**Short task:**
Where does the string "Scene" appear? Copy every line of the entries below that holds it.

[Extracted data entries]
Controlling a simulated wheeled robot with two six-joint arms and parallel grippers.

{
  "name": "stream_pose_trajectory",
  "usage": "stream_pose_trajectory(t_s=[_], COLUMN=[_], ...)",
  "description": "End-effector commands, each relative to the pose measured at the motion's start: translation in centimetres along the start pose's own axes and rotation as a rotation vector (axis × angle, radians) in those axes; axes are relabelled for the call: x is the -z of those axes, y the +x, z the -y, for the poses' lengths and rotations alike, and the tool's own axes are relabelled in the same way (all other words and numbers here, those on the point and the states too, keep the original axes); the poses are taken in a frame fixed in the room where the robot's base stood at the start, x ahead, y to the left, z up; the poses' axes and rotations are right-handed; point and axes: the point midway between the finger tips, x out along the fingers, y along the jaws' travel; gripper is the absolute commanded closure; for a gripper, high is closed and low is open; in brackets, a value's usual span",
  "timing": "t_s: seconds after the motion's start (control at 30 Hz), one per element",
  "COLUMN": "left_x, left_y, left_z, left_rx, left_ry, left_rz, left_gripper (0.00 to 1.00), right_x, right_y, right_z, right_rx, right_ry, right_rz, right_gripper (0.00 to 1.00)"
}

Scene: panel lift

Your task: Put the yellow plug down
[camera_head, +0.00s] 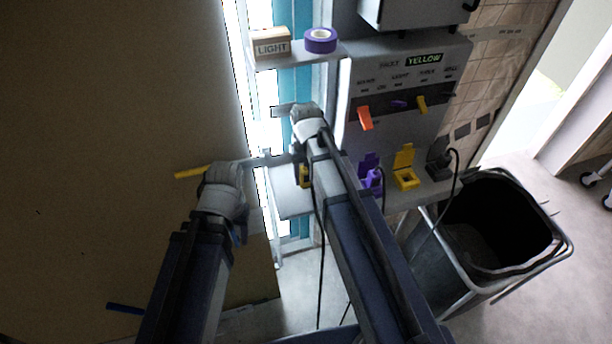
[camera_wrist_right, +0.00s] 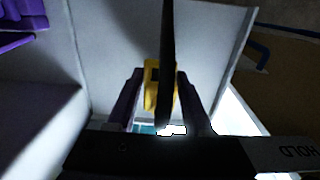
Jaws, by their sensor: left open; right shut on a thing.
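The yellow plug (camera_head: 304,176) shows just left of my right arm, over a small grey shelf (camera_head: 290,205). In the right wrist view the plug (camera_wrist_right: 151,88) sits between the two dark fingers of my right gripper (camera_wrist_right: 157,82), which is shut on it. A black cable crosses in front of it. The pale shelf surface (camera_wrist_right: 110,50) lies behind the plug; I cannot tell whether they touch. My left gripper (camera_head: 222,180) is open beside the brown panel, close to a yellow bar (camera_head: 190,173); its fingertips are not clear.
A grey wall box (camera_head: 400,80) carries coloured switches, with a purple socket (camera_head: 371,178), an open yellow socket (camera_head: 405,170) and a black socket (camera_head: 440,160) below. A dark bin (camera_head: 490,230) stands at right. An upper shelf holds a LIGHT block (camera_head: 271,45) and purple tape (camera_head: 320,40).

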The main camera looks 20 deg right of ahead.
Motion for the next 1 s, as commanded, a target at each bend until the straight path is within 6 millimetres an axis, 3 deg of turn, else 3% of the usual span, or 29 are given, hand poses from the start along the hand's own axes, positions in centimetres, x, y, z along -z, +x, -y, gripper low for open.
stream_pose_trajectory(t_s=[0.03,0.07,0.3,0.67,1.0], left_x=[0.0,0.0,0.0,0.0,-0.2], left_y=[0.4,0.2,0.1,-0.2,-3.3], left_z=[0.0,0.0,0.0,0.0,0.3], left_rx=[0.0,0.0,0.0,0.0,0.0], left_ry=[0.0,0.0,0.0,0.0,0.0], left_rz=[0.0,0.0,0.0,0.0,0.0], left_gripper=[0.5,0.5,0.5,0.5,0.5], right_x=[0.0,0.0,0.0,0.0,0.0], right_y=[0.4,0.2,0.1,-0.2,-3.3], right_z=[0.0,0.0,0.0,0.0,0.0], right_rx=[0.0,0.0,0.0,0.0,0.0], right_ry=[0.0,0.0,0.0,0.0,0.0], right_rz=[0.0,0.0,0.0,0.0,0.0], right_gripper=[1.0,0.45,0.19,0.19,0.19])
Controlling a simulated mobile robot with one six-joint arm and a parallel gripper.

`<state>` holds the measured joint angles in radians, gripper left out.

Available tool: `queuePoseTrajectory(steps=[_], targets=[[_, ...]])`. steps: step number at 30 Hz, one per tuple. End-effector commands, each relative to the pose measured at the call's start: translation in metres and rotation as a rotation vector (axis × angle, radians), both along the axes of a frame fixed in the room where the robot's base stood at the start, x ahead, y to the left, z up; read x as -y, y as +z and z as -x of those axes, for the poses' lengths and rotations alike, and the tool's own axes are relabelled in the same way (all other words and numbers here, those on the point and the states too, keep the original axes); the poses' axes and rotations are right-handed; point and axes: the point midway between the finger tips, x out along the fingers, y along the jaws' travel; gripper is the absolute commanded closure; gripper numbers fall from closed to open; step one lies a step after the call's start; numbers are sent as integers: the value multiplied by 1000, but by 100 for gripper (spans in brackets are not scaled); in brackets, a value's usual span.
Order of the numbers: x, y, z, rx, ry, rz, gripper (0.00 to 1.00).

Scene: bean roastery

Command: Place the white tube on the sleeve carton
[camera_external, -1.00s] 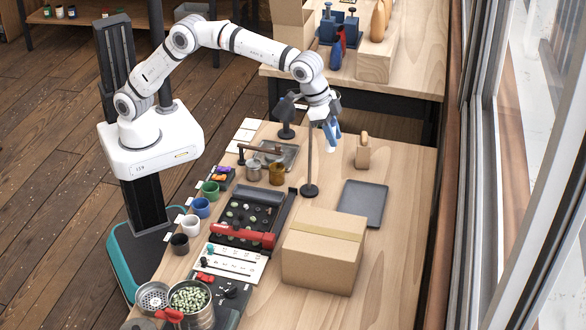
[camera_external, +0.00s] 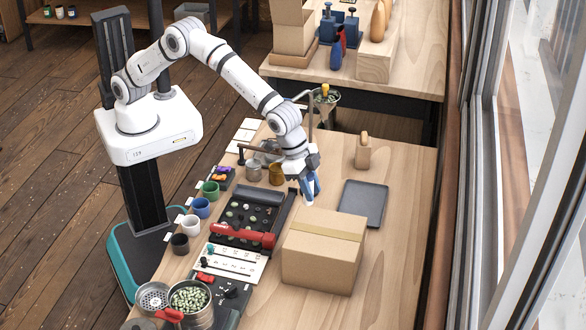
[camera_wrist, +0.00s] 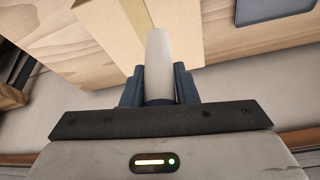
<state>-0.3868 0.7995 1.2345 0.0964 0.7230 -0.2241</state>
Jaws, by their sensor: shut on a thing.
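The white tube (camera_wrist: 158,62) is held between the two dark blue fingers of my gripper (camera_wrist: 159,88) in the wrist view, its free end sticking out past the fingertips. In the external view my gripper (camera_external: 310,186) points down, with the pale tip of the tube (camera_external: 309,201) just showing below it. The sleeve carton (camera_external: 320,263) is a closed brown box with a tan tape strip on top, standing on the table just below and in front of the gripper. Its top (camera_wrist: 112,28) also shows beyond the tube in the wrist view. The tube looks apart from the carton.
A dark grey tray (camera_external: 363,203) lies right of the gripper, and a wooden block (camera_external: 363,154) stands behind it. A black rack with a red-handled tool (camera_external: 243,236) lies left of the carton. Several cups line the left edge. The table right of the carton is clear.

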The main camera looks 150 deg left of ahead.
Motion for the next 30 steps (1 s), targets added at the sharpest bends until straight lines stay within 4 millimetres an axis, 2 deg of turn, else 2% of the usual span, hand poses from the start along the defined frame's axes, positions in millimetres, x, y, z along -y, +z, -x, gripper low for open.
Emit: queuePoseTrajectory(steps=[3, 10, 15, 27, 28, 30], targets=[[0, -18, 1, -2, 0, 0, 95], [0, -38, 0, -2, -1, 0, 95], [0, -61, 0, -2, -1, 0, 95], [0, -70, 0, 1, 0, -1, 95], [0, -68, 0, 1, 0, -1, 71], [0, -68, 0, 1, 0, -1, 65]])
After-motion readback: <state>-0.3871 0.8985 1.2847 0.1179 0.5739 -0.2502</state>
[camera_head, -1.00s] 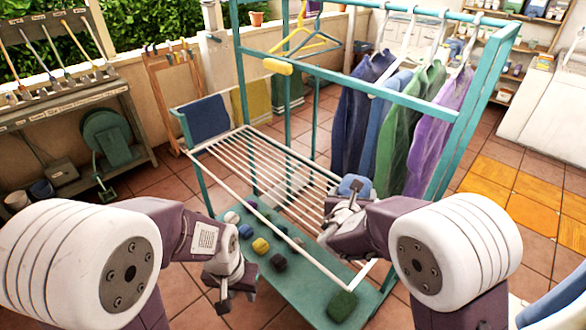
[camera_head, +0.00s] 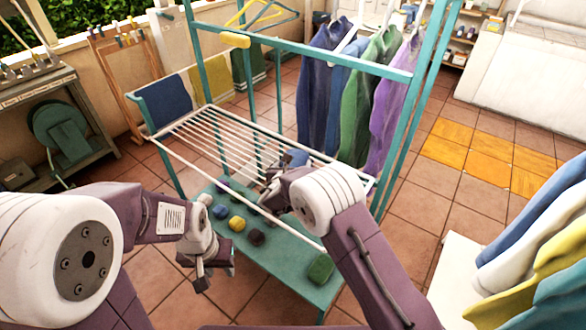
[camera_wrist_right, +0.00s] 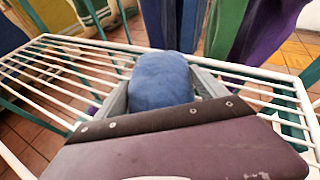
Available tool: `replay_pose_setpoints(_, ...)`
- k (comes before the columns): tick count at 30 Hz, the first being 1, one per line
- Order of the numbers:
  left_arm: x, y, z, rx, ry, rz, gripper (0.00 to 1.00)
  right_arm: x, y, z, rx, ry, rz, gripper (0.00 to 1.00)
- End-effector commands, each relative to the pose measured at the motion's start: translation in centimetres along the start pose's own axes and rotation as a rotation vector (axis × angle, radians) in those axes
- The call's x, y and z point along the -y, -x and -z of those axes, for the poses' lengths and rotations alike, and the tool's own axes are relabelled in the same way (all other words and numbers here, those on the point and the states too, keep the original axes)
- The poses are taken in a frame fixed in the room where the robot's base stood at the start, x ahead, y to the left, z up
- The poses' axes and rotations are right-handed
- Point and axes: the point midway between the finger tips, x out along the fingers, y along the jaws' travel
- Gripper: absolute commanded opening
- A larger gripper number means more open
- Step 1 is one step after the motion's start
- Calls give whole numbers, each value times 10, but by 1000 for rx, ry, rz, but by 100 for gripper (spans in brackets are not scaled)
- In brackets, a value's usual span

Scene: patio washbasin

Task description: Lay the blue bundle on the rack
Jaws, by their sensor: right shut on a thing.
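The blue bundle (camera_wrist_right: 160,80) is a rounded roll of cloth between the fingers of my right gripper (camera_wrist_right: 160,95) in the right wrist view. The gripper is shut on it. In the head view the bundle (camera_head: 297,158) shows as a small blue patch beyond my right gripper (camera_head: 282,172), which hides part of it. The rack (camera_head: 215,140) is a shelf of white bars in a teal frame. The bundle appears over the rack's bars, but I cannot tell whether it touches them. My left gripper (camera_head: 205,275) hangs low, left of the teal lower shelf, apart from the rack.
Several small coloured bundles lie on the teal lower shelf (camera_head: 290,278), including a yellow one (camera_head: 237,223) and a green one (camera_head: 320,268). Garments (camera_head: 355,100) hang behind the rack. Cloths (camera_head: 165,100) hang at its left end. More clothes (camera_head: 540,250) stand at the right.

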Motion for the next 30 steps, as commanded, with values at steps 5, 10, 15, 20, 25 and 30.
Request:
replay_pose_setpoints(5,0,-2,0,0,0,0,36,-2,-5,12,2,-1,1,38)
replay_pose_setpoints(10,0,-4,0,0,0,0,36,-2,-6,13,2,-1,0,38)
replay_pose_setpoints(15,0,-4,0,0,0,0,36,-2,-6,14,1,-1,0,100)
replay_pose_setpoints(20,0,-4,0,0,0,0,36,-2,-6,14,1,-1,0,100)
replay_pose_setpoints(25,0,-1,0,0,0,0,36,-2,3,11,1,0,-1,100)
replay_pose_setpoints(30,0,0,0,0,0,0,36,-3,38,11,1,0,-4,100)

**Written response:**
Scene: panel lift
Scene: bean roastery
Scene: patio washbasin

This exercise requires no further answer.